The seasonal employment peak comes in July or August each year. This year, full time employment is ahead of the year ago level by 2.7 million, which is the biggest year over year gain in March since 2006. At 113.9 million now, this number just below last year’s peak level of 114.3 million set in August. The economy needs to gain just 500,000 jobs by August to break last year’s high and confirm an uptrend in employment. The data already made a higher seasonal low in January.
What are the odds that it will make it? Last year the March-August gain was 3.1 million. In 2010 it was 3.6 million. The average gain every summer from 2002 to 2011 was 3.3 million. Even in the recession years of 2008 and 2009, the gain over that period was 1.6 million. Barring a seemingly unlikely sudden economic collapse, total full time employment will break out to a new high within the next couple of months. That would confirm an economic expansion. Stock chartists will recognize a reverse head and shoulders breakout, very similar to the one in 2004 that kicked off the acceleration phase of the housing and credit bubble economy.
What this means in terms of stock prices is an open question. Employment can be a lagging, coincident, or even sometimes a leading indicator of stock prices. In this case, it has been a lagger, and it has not confirmed the bull market in stocks under way since 2009.
That may be a danger sign for the future performance of stock prices. An indicator of the ratio of the level of the S%P 500 to total full time employment has reached the upper trend parameter where the stock market topped out in 2007 and 2000. If it rolls over here, that could be a bear market signal. On the other hand, a breakout would suggest that this bubble has room to run. I would not give this indicator a lot of weight without confirmation from other more familiar indicators, primarily those based on the market averages themselves.
The fact that March was a big month doesn’t mitigate the fact that the US has a big problem.
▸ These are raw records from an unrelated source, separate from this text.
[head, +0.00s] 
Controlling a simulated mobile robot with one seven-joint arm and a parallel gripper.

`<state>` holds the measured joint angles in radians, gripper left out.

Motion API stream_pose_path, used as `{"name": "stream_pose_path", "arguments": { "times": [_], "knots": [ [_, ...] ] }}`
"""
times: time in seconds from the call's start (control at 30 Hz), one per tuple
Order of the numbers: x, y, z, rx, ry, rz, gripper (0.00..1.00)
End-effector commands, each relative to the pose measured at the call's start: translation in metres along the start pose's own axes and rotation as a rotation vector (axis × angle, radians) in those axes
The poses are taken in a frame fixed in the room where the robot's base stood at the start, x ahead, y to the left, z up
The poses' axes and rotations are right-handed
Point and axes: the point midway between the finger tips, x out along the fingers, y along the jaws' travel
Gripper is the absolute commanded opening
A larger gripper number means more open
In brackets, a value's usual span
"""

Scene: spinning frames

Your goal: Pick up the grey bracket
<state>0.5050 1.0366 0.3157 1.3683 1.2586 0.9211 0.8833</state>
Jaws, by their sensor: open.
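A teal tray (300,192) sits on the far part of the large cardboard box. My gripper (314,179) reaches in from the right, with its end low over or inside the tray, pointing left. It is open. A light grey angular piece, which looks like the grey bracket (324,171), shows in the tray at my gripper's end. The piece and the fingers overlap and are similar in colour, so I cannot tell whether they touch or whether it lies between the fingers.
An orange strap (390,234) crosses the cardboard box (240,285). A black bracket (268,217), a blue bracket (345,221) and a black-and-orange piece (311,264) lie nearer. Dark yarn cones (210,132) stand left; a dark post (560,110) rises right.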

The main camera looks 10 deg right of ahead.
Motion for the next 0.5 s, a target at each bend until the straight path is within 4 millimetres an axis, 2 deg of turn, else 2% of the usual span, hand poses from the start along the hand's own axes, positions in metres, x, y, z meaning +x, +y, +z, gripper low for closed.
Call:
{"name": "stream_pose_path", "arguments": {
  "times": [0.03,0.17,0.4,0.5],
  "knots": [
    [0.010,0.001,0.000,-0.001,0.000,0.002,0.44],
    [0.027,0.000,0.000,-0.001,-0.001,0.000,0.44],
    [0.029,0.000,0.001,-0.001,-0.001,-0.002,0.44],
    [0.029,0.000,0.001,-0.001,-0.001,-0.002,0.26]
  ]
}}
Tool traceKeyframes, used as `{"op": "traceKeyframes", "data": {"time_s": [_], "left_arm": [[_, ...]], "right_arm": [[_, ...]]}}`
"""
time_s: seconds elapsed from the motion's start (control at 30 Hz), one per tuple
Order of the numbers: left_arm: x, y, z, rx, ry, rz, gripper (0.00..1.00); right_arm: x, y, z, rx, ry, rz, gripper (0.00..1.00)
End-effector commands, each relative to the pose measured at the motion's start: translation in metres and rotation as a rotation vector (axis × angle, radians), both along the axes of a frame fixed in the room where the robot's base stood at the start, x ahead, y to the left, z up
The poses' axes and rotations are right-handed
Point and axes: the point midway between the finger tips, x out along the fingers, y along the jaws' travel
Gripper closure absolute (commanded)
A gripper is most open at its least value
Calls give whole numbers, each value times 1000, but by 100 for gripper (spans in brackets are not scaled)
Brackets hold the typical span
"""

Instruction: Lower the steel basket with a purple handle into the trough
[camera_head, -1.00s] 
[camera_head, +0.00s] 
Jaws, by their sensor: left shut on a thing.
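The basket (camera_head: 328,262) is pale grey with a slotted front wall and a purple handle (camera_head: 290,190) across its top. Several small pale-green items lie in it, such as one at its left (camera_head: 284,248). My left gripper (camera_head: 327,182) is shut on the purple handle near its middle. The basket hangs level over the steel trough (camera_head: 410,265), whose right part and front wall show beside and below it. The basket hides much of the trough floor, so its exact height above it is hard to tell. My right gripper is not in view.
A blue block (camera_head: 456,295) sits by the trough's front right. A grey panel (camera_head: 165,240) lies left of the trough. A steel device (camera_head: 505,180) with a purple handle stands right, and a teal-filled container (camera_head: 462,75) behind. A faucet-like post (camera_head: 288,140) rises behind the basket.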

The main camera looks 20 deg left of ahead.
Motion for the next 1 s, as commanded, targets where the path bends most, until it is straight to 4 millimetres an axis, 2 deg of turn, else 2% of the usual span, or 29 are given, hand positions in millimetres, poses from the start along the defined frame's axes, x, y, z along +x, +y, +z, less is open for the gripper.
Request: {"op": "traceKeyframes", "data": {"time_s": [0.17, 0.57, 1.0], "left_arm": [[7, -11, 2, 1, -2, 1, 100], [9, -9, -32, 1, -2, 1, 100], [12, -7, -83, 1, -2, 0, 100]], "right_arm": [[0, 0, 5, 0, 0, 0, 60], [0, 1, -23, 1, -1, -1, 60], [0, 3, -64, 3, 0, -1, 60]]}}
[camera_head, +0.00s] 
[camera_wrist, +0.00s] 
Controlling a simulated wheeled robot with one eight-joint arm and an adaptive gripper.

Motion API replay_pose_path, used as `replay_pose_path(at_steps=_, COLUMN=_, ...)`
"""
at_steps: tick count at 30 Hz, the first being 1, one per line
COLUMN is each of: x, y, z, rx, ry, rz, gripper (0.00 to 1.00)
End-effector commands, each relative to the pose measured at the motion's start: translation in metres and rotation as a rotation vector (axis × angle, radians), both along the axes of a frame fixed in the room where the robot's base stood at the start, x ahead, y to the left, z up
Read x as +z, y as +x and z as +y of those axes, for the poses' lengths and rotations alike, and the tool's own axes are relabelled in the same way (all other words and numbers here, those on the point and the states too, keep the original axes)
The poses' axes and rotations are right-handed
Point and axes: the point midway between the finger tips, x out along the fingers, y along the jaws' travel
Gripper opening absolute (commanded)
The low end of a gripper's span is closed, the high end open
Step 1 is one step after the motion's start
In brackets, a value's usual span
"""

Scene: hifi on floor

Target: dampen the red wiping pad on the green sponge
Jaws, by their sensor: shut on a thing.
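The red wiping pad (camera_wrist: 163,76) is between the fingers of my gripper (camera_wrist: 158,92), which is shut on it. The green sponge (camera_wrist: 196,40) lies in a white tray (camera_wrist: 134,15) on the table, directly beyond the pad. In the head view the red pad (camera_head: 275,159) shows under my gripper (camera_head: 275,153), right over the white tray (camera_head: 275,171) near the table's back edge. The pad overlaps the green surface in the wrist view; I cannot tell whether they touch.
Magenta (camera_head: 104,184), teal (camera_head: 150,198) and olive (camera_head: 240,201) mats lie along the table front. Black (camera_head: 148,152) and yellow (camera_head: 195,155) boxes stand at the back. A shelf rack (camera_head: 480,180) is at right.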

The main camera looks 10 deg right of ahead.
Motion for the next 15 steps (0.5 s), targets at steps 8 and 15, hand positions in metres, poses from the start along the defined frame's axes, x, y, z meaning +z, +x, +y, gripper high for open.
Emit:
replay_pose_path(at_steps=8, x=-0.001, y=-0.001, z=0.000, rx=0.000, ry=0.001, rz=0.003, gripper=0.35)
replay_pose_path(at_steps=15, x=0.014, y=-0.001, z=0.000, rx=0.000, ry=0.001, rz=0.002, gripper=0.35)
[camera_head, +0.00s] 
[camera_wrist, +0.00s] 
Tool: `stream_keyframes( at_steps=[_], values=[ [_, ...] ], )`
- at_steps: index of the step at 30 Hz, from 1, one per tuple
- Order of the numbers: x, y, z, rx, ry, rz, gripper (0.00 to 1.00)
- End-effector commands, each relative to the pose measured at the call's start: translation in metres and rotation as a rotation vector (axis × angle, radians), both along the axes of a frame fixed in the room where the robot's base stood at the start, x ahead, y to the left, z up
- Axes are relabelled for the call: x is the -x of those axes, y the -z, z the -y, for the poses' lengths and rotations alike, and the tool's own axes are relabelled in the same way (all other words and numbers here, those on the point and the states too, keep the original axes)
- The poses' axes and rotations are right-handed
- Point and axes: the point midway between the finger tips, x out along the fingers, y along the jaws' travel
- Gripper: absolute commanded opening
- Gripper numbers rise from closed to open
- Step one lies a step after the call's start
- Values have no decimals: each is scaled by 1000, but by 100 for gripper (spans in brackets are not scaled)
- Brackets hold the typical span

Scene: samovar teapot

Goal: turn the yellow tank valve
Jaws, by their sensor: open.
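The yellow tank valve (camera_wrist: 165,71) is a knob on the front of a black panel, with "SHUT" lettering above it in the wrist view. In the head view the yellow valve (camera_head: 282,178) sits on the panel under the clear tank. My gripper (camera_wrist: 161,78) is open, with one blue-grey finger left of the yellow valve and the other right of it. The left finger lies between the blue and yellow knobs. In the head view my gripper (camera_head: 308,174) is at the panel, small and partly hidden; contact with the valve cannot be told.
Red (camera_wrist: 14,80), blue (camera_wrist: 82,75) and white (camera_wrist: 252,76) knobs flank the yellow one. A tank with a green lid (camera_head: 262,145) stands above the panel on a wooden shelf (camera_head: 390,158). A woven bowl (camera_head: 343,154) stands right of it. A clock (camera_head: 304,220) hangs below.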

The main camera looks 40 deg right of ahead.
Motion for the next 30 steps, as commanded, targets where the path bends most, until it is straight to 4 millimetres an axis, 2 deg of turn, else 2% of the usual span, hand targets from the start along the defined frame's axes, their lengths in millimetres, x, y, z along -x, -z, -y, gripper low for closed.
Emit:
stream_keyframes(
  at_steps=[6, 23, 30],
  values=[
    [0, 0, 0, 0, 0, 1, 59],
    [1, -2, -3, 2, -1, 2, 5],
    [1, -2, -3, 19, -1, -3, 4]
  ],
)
The current ratio of full time employment to total non-institutional population over the age of 16 is 47%. This ratio has been below 48% for the past 3 years. That means that 48% of the people or less, are carrying the load for the other 52%.
Only twice before in the past 43 years since data on full time employment has been available, was this ratio lower. That was in 1975 and 1983, both at the absolute bottom of bad recessions. Today, 26 months after the low, this ratio is only 1% higher than its January 2010 low of 45.9%. 26 months after the 1983 low the ratio had rebounded by more than 4%. In 1976, 26 months after the low this ratio had bounced by 2.1%. In those terms, the current recovery isn’t a recovery. The problem of fewer people earning from and contributing to an economy with an ever growing social burden is not going away.
This is one of those things that, to the stock market, doesn’t matter, for now. The only thing that matters to the market is liquidity. But if things don’t improve significantly in this measure, eventually it will matter, because as the system becomes increasingly top heavy, it will become increasingly unstable. Aside from the ever increasing human suffering the weakness in this ratio represents, it represents an intractable problem for government finances. Government’s need to suck up an ever increasing percentage of available liquidity to support the social safety net, or else enact draconian spending cuts and tax increases, will lead to the next inevitable, financial and social crisis. For a template of what lies ahead for the US, see Greece, Spain, Italy, and Ireland.